Уже давно Александр сознавал, что в его стране существует чудовищный анахронизм – крепостное право. Во Франции этот институт был упразднен в 1789 году, в центральной Европе чуть позже, и Россия, таким образом, отставала от своих соседей не менее чем на полвека. Этот феномен вызывал еще большее удивление с учетом того, что в древней Московии работники были вольными людьми. Правительство лишило крестьян права менять место жительства, поскольку так было легче набирать их в солдаты и осуществлять над ними налоговый и административный контроль. Петр Великий еще более усугубил положение этих несчастных, стерев существовавшее до него различие между людьми, прикрепленными к земле, и собственно рабами. Либеральная Екатерина II и ее сын Павел I продолжили дело закабаления крестьян, раздавая населенные ими земли своим фаворитам. Между хозяевами и крепостными лежала глубокая пропасть. В забитом, униженном мужике едва ли можно было угадать современника и соотечественника его помещика, воспринявшего западный образ жизни. Последний имел в своем распоряжении человеческий скот. Он продавал, женил, наказывал, отправлял в солдаты на двадцать пять лет принадлежавшие ему «души». Желая облегчить участь крепостных, Александр I в то же время боялся поколебать устои российского самодержавия и вызвать недовольство дворянства. Его преемник Николай I, несмотря на свои похвальные намерения, также отступил перед бескомпромиссной позицией землевладельцев. В конце своей жизни он однажды признался: «Трижды я предпринимал атаку на крепостное право и трижды терпел неудачу. Очевидно, это знак Провидения». Вне всякого сомнения, он делился с сыном своими тревогами. Он даже назначил Александра председателем одного из Тайных комитетов, чья задача заключалась в изучении возможности постепенного освобождения крестьян. Разумеется, этот комитет прекратил свое существование, так и не добившись каких-либо результатов. Теперь, когда Николай I отошел в мир иной и завершилась Крымская война, Александр II вернулся к этой проблеме, полагая, что выполняет тем самым волю покойного. Он должен был попытаться сделать то, что не удалось сделать его отцу. Эта задача, считавшаяся невыполнимой, завораживала и пугала его.

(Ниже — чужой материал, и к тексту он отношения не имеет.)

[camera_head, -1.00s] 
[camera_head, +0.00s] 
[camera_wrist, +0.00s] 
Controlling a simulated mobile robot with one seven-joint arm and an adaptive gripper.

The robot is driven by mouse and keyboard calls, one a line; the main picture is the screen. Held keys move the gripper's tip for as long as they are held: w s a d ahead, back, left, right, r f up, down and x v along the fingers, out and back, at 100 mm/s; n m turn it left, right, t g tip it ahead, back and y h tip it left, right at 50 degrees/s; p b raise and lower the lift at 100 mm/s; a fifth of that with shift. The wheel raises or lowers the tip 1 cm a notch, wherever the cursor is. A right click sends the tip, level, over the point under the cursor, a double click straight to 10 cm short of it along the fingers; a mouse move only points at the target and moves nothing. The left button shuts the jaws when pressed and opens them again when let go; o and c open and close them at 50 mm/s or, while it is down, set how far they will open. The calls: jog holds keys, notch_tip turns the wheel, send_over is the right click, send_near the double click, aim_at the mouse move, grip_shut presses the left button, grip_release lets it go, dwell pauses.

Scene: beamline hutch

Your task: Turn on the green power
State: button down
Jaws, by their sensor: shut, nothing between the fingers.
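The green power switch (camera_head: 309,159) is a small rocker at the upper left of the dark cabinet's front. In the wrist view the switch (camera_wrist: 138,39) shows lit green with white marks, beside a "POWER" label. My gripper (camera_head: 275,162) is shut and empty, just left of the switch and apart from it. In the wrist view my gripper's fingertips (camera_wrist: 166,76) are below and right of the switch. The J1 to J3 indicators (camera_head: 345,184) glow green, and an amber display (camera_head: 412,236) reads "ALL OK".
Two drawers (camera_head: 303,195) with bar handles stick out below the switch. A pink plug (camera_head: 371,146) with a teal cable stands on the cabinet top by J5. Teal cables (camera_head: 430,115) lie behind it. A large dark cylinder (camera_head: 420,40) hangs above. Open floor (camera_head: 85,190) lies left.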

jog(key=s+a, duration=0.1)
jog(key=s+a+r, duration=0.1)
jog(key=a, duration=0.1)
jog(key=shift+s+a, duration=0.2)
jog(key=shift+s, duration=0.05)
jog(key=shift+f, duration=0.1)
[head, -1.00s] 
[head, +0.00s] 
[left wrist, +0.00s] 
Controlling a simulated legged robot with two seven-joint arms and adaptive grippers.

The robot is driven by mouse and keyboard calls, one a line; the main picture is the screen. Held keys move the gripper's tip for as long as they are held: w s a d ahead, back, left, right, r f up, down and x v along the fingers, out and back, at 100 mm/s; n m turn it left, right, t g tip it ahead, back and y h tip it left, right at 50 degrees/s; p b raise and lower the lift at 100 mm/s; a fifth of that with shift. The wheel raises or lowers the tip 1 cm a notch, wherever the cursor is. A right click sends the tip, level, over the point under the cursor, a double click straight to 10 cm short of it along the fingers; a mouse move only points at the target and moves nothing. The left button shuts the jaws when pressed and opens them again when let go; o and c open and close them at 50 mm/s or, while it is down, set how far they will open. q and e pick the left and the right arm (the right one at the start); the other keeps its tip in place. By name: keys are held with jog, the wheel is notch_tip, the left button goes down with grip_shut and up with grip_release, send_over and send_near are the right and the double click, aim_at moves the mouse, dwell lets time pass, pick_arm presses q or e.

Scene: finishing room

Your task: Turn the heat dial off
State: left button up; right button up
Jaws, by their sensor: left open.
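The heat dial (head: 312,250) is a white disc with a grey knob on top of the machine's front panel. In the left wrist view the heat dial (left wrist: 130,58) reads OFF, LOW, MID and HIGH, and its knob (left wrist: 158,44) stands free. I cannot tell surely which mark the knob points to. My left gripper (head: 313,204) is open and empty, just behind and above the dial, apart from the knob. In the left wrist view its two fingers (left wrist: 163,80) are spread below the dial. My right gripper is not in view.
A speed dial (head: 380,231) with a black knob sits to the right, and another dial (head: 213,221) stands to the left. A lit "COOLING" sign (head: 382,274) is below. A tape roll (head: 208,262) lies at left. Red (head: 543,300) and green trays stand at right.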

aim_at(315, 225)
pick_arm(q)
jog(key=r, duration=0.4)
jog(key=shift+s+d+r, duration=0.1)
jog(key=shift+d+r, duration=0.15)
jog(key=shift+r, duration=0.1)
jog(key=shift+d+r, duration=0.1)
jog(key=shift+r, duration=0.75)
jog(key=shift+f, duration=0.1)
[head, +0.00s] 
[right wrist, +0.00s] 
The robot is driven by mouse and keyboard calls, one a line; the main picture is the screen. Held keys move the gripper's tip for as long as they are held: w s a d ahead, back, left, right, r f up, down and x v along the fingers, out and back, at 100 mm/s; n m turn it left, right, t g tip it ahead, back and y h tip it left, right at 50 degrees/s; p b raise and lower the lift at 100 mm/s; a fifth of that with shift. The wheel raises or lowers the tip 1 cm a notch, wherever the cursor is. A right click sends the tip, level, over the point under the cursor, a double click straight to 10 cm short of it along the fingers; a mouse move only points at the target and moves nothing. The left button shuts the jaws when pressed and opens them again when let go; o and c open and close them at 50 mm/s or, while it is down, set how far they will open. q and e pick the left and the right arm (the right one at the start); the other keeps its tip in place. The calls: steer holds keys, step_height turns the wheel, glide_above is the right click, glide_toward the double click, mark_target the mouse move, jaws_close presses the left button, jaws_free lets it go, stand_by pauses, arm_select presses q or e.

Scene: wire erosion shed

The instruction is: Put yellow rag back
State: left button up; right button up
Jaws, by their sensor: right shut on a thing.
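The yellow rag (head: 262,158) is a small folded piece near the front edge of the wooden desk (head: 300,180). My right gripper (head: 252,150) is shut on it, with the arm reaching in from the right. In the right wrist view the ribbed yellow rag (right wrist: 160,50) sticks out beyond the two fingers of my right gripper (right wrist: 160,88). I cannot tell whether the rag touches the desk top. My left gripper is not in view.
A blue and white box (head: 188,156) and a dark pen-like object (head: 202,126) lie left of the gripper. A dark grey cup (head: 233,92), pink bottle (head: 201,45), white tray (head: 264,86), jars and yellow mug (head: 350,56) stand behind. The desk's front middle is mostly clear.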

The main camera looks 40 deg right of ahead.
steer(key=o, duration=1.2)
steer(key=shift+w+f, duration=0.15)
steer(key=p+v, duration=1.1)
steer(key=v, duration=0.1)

В России на шестьдесят один миллион населения приходилось пятьдесят миллионов крепостных, из которых двадцать шесть миллионов принадлежали короне, а двадцать четыре – дворянам, мелким и крупным помещикам. Другими словами, на одного свободного человека приходилось шесть несвободных. Одни крепостные выполняли функции слуг, другие обрабатывали помещичьи земли, третьи, выплачивая своему хозяину оброк, выбирали себе работу по своему усмотрению за пределами поместья, иногда даже в городах. Но, несмотря ни на что, все они представляли собой не более чем имущество своего хозяина. Последний, взамен подчинения со стороны крепостных, должен был обеспечивать им покровительство и поддержку. Завися от него, они были защищены от голода или высылки. С одними добродушные и богатые хозяева обращались хорошо, другие подвергались нещадной эксплуатации, хищническим поборам и жестоким издевательствам со стороны злобных и всемогущих управляющих, заботившихся лишь о том, как бы набить свои карманы. «Идея освобождения крепостных отнюдь не была популярной в нашем обществе в 40-х годах, – напишет Лев Толстой в своих „Воспоминаниях“, – Владение крепостными по наследству казалось делом вполне естественным и необходимым».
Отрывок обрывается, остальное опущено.